Output exactly the span of lines that begins at the line containing "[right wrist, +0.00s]" and ends at the line containing "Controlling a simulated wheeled", both lines included.

EXERCISE INPUT.
((

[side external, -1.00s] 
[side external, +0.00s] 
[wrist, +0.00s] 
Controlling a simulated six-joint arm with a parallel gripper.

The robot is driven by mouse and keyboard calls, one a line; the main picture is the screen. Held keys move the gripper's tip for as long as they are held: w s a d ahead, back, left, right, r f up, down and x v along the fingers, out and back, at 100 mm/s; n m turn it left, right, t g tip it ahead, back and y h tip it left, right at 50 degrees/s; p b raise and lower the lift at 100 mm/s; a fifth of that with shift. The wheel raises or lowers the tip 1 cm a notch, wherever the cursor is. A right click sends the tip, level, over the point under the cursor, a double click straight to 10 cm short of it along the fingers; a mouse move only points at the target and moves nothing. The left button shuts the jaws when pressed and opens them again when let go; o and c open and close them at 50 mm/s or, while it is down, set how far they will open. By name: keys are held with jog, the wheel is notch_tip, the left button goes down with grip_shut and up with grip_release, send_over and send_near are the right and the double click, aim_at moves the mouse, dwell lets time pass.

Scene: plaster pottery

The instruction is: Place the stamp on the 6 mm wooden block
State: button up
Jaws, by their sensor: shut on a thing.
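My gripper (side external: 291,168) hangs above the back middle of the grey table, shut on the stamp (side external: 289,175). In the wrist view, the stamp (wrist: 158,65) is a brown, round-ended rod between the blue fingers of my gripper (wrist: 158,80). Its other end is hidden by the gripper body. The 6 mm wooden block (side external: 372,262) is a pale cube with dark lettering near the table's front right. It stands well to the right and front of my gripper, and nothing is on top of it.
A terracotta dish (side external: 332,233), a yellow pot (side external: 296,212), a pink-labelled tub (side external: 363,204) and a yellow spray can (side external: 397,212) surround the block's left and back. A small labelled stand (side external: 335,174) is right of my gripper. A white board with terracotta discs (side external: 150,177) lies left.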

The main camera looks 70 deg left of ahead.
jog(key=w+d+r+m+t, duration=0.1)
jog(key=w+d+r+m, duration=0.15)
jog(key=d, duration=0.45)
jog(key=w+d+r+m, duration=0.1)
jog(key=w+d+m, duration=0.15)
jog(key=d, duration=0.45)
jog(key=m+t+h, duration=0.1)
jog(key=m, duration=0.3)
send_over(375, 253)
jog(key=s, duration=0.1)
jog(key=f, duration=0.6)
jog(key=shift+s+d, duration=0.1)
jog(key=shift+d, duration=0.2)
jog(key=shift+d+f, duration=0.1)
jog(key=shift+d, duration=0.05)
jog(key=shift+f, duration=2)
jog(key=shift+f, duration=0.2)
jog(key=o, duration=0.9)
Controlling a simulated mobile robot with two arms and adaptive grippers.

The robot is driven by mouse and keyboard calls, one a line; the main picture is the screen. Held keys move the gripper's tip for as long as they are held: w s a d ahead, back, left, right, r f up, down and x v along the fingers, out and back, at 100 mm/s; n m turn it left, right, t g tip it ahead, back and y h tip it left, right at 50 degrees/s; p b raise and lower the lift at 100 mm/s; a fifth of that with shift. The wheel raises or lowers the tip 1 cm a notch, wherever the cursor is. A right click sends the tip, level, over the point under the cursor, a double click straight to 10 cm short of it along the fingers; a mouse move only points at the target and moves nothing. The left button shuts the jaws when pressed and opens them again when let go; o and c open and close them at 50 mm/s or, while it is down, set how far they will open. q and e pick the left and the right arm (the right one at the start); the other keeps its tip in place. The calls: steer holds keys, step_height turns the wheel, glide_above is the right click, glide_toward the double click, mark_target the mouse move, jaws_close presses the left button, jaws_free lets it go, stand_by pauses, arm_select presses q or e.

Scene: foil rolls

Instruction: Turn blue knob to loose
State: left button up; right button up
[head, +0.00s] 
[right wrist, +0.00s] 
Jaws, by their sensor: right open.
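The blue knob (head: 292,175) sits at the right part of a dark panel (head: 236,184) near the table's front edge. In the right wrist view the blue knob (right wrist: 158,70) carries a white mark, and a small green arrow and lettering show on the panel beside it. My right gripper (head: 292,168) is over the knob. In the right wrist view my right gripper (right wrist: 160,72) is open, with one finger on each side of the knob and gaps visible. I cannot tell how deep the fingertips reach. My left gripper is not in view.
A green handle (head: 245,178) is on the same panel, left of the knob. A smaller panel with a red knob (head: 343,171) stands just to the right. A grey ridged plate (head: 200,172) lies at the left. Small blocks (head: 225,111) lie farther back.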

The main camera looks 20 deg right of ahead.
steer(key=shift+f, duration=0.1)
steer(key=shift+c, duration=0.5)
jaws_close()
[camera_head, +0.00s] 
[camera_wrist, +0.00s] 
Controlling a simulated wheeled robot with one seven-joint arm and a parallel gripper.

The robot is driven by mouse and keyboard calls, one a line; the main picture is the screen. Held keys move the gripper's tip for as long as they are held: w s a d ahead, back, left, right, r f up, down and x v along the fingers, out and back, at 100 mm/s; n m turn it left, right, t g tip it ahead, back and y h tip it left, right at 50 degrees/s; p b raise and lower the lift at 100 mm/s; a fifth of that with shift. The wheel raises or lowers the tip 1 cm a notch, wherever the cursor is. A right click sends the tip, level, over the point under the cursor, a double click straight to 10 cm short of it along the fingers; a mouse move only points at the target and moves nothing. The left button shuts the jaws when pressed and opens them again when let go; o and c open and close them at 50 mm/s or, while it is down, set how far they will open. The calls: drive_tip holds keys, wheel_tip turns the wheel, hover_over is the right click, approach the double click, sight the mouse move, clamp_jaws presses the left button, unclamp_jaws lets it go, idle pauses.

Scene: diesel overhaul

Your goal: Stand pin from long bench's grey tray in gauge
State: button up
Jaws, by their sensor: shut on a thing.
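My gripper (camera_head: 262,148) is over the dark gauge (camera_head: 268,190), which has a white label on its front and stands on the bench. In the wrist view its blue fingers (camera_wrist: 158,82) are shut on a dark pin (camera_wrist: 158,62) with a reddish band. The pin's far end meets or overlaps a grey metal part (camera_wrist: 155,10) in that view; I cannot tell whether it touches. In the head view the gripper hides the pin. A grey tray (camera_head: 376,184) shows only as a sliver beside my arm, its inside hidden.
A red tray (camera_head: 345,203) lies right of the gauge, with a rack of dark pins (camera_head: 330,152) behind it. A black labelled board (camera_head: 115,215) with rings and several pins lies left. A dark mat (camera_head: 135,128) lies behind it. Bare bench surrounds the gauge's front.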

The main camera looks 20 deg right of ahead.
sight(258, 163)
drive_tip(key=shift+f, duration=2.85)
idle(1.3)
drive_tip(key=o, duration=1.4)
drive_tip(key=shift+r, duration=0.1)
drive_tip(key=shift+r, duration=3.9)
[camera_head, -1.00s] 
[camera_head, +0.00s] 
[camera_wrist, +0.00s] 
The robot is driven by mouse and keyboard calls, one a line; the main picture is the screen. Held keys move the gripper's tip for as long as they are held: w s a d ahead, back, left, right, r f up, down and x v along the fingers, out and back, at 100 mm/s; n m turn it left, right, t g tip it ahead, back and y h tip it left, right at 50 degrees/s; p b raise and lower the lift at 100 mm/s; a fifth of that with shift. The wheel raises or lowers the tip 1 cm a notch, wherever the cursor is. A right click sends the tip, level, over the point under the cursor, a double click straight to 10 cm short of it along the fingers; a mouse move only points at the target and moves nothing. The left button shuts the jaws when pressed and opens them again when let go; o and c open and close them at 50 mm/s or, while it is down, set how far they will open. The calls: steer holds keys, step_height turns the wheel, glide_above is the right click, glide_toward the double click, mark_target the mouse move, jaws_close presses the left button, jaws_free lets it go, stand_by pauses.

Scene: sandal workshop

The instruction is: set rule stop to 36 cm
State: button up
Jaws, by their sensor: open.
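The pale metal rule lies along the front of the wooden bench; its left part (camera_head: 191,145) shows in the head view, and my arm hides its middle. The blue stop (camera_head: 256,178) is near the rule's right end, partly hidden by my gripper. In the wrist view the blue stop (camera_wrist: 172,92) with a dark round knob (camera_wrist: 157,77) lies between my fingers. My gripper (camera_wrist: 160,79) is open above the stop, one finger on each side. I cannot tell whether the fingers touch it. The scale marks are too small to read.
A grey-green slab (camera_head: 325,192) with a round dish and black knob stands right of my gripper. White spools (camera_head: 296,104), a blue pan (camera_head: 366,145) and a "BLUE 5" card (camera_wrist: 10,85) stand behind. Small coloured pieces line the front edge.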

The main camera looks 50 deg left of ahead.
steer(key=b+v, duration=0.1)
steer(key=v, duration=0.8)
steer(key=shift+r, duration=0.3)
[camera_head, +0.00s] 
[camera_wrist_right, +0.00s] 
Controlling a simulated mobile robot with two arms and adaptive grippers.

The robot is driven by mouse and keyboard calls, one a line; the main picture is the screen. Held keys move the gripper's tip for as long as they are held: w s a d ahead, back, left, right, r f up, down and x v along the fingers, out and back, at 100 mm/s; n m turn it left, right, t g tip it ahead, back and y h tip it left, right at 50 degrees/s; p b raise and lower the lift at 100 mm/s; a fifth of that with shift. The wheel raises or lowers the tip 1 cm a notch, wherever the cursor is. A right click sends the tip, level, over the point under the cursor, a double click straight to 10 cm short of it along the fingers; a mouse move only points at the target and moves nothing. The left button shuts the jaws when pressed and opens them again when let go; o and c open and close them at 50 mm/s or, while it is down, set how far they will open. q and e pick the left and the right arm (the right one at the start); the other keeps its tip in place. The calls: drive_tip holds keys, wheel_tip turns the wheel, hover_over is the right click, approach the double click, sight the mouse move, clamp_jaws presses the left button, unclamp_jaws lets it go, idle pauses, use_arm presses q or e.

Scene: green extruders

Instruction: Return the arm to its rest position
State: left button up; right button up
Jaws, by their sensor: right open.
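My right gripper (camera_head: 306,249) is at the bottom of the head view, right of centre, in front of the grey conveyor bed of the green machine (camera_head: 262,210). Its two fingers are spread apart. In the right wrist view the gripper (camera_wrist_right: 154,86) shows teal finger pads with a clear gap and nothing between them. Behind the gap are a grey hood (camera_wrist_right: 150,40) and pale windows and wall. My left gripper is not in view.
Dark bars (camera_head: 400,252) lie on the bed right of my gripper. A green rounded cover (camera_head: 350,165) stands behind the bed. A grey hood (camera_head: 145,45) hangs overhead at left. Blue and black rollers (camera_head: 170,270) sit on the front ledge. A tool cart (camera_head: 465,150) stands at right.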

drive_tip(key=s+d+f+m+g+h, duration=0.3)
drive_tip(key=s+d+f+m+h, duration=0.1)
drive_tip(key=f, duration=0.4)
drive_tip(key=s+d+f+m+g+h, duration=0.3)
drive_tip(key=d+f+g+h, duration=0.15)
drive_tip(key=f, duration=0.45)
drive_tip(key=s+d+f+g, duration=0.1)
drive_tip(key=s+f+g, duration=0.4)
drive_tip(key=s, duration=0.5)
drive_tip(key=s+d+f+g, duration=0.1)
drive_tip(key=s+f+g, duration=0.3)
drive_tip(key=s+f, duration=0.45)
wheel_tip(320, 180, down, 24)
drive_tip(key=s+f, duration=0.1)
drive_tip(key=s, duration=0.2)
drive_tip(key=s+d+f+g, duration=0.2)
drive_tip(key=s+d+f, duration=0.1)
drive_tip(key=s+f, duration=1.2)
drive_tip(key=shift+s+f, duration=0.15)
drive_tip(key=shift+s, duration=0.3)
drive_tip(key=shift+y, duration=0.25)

))

ANSWER TO THIS EXERCISE.
[right wrist, +0.00s] 
Jaws, by their sensor: right open.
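The blue knob (head: 292,175) sits at the right part of a dark panel (head: 236,184) near the table's front edge. In the right wrist view the blue knob (right wrist: 158,70) carries a white mark, and a small green arrow and lettering show on the panel beside it. My right gripper (head: 292,168) is over the knob. In the right wrist view my right gripper (right wrist: 160,72) is open, with one finger on each side of the knob and gaps visible. I cannot tell how deep the fingertips reach. My left gripper is not in view.
A green handle (head: 245,178) is on the same panel, left of the knob. A smaller panel with a red knob (head: 343,171) stands just to the right. A grey ridged plate (head: 200,172) lies at the left. Small blocks (head: 225,111) lie farther back.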

The main camera looks 20 deg right of ahead.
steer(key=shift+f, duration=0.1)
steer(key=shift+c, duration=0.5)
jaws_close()
[camera_head, +0.00s] 
[camera_wrist, +0.00s] 
Controlling a simulated wheeled robot with one seven-joint arm and a parallel gripper.

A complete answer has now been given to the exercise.